Requirements – Output all of the data below exactly as given.
◇ ◇ ◇ ◇
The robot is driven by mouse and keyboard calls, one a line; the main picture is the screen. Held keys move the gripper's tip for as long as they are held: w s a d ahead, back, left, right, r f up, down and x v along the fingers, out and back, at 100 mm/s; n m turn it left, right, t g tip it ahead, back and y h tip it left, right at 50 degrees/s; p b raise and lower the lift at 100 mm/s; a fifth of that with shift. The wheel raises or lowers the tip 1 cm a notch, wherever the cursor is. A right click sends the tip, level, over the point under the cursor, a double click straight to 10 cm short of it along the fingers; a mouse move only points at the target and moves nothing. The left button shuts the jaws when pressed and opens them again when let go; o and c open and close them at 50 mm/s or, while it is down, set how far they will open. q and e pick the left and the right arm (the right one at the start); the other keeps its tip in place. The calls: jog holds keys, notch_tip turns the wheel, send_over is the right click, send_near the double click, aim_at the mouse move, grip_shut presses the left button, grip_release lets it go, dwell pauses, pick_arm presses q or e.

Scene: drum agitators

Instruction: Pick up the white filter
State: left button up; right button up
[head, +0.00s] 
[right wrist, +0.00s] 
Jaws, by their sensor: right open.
◇ ◇ ◇ ◇
Result for this exercise –
The robot is driven by mouse and keyboard calls, one a line; the main picture is the screen. Held keys move the gripper's tip for as long as they are held: w s a d ahead, back, left, right, r f up, down and x v along the fingers, out and back, at 100 mm/s; n m turn it left, right, t g tip it ahead, back and y h tip it left, right at 50 degrees/s; p b raise and lower the lift at 100 mm/s; a fifth of that with shift. The wheel raises or lowers the tip 1 cm a notch, wherever the cursor is. A right click sends the tip, level, over the point under the cursor, a double click straight to 10 cm short of it along the fingers; a mouse move only points at the target and moves nothing. The left button shuts the jaws when pressed and opens them again when let go; o and c open and close them at 50 mm/s or, while it is down, set how far they will open. q and e pick the left and the right arm (the right one at the start); the other keeps its tip in place. The calls: jog holds keys, notch_tip turns the wheel, send_over is the right click, send_near the double click, aim_at the mouse move, grip_shut presses the left button, grip_release lets it go, dwell pauses, pick_arm presses q or e.

Scene: drum agitators

Instruction: Pick up the white filter
State: left button up; right button up
[head, +0.00s] 
[right wrist, +0.00s] 
Jaws, by their sensor: right open.

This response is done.